Repeat every line of the data exactly, but not the pictures.

─── Provided records ───

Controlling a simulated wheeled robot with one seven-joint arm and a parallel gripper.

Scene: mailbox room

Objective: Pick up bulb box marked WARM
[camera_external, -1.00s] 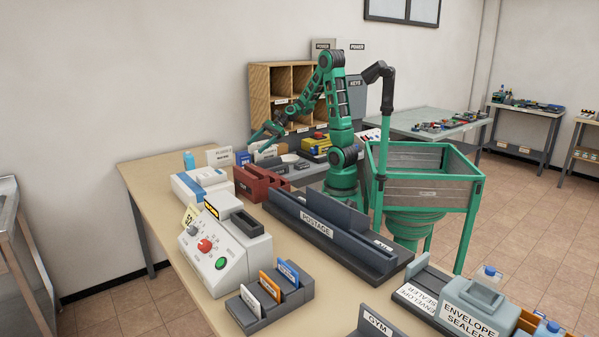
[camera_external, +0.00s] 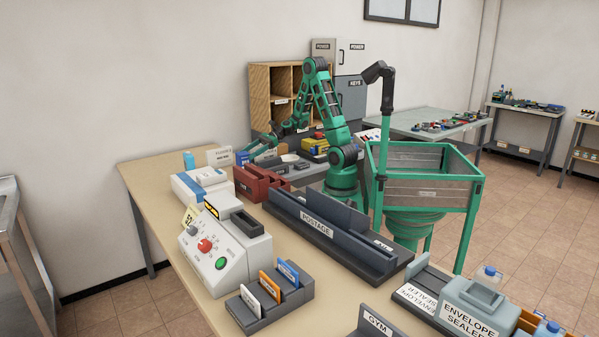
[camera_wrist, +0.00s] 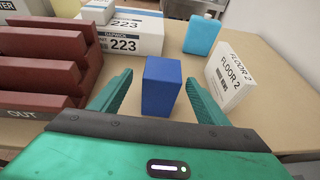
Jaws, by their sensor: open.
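A plain blue box (camera_wrist: 162,86) stands upright on the beige table in the wrist view. No WARM mark is readable on the faces I see there. A small blue box with a pale label (camera_external: 243,158) also shows in the external view, too small to read. My gripper (camera_wrist: 158,82) is open and empty, with one green finger on each side of the blue box and gaps between. In the external view my gripper (camera_external: 256,146) is low behind the blue box, partly hidden by nearby things.
A dark red rack marked OUT (camera_wrist: 40,112) stands close at left in the wrist view. A white FLOOR 2 card (camera_wrist: 230,75) stands at right. Bare table lies farther right.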

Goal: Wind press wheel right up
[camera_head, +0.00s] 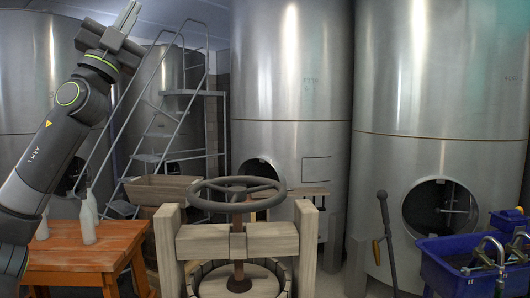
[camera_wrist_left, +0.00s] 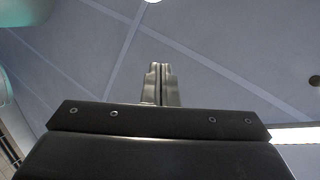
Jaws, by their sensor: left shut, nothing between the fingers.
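The press wheel (camera_head: 236,194) is a dark grey ring with spokes. It lies level on top of a dark screw (camera_head: 238,240) that passes through the wooden crossbeam (camera_head: 263,240) of the press. A round slatted basket (camera_head: 205,270) shows under the beam. My left gripper (camera_head: 131,10) is raised at the upper left of the head view, well above and left of the wheel, pointing upward. In the left wrist view its fingers (camera_wrist_left: 160,84) are together with nothing between them, against the ceiling. My right gripper is not in view.
An orange-brown table (camera_head: 85,250) with pale bottles (camera_head: 88,218) stands at the left. A metal stair (camera_head: 165,130) and large steel tanks (camera_head: 290,90) fill the back. A dark lever (camera_head: 386,230) and a blue tub (camera_head: 455,272) with taps are at the right.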

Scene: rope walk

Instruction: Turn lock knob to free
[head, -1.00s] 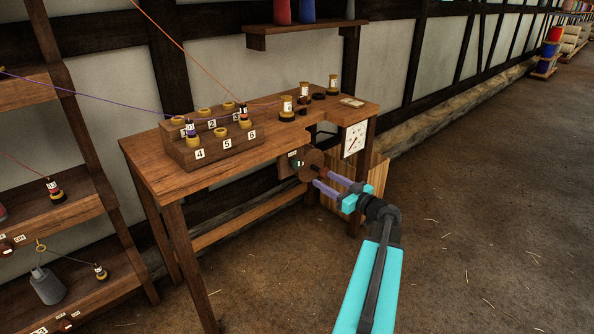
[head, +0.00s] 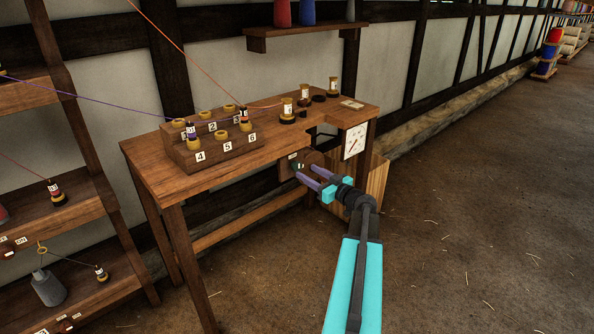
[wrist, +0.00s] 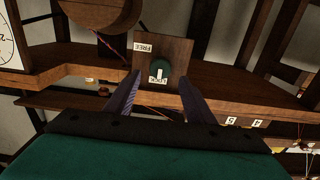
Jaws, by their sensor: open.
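The lock knob (wrist: 160,69) is a small dark green disc with a white pointer, on a wooden plate (wrist: 177,52) under the bench. In the wrist view, which is upside down, the pointer is aimed at the LOCK label (wrist: 159,80). The FREE label (wrist: 142,47) is at the plate's corner. My gripper (head: 304,172) is open, with its purple fingers toward the plate. In the wrist view the fingers stand left and right of the knob, apart from it at the sides. I cannot tell the remaining depth. In the head view the fingers partly hide the knob.
The bench (head: 155,172) carries a numbered stepped block (head: 228,147), bobbins (head: 333,85) and a dial (head: 355,141). A round wooden drum (wrist: 98,12) is close beside the plate. Shelves (head: 75,215) stand at left.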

───

**Output below**:
Controlling a simulated wheeled robot with one seven-joint arm and a parallel gripper.

Scene: mailbox room

Objective: Pick up bulb box marked WARM
[camera_external, -1.00s] 
[camera_external, +0.00s] 
[camera_wrist, +0.00s] 
Jaws, by their sensor: open.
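A plain blue box (camera_wrist: 162,86) stands upright on the beige table in the wrist view. No WARM mark is readable on the faces I see there. A small blue box with a pale label (camera_external: 243,158) also shows in the external view, too small to read. My gripper (camera_wrist: 158,82) is open and empty, with one green finger on each side of the blue box and gaps between. In the external view my gripper (camera_external: 256,146) is low behind the blue box, partly hidden by nearby things.
A dark red rack marked OUT (camera_wrist: 40,112) stands close at left in the wrist view. A white FLOOR 2 card (camera_wrist: 230,75) stands at right. Bare table lies farther right.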

Goal: Wind press wheel right up
[camera_head, +0.00s] 
[camera_wrist_left, +0.00s] 
Jaws, by their sensor: left shut, nothing between the fingers.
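The press wheel (camera_head: 236,194) is a dark grey ring with spokes. It lies level on top of a dark screw (camera_head: 238,240) that passes through the wooden crossbeam (camera_head: 263,240) of the press. A round slatted basket (camera_head: 205,270) shows under the beam. My left gripper (camera_head: 131,10) is raised at the upper left of the head view, well above and left of the wheel, pointing upward. In the left wrist view its fingers (camera_wrist_left: 160,84) are together with nothing between them, against the ceiling. My right gripper is not in view.
An orange-brown table (camera_head: 85,250) with pale bottles (camera_head: 88,218) stands at the left. A metal stair (camera_head: 165,130) and large steel tanks (camera_head: 290,90) fill the back. A dark lever (camera_head: 386,230) and a blue tub (camera_head: 455,272) with taps are at the right.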

Scene: rope walk

Instruction: Turn lock knob to free
[head, -1.00s] 
[head, +0.00s] 
[wrist, +0.00s] 
Jaws, by their sensor: open.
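The lock knob (wrist: 160,69) is a small dark green disc with a white pointer, on a wooden plate (wrist: 177,52) under the bench. In the wrist view, which is upside down, the pointer is aimed at the LOCK label (wrist: 159,80). The FREE label (wrist: 142,47) is at the plate's corner. My gripper (head: 304,172) is open, with its purple fingers toward the plate. In the wrist view the fingers stand left and right of the knob, apart from it at the sides. I cannot tell the remaining depth. In the head view the fingers partly hide the knob.
The bench (head: 155,172) carries a numbered stepped block (head: 228,147), bobbins (head: 333,85) and a dial (head: 355,141). A round wooden drum (wrist: 98,12) is close beside the plate. Shelves (head: 75,215) stand at left.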

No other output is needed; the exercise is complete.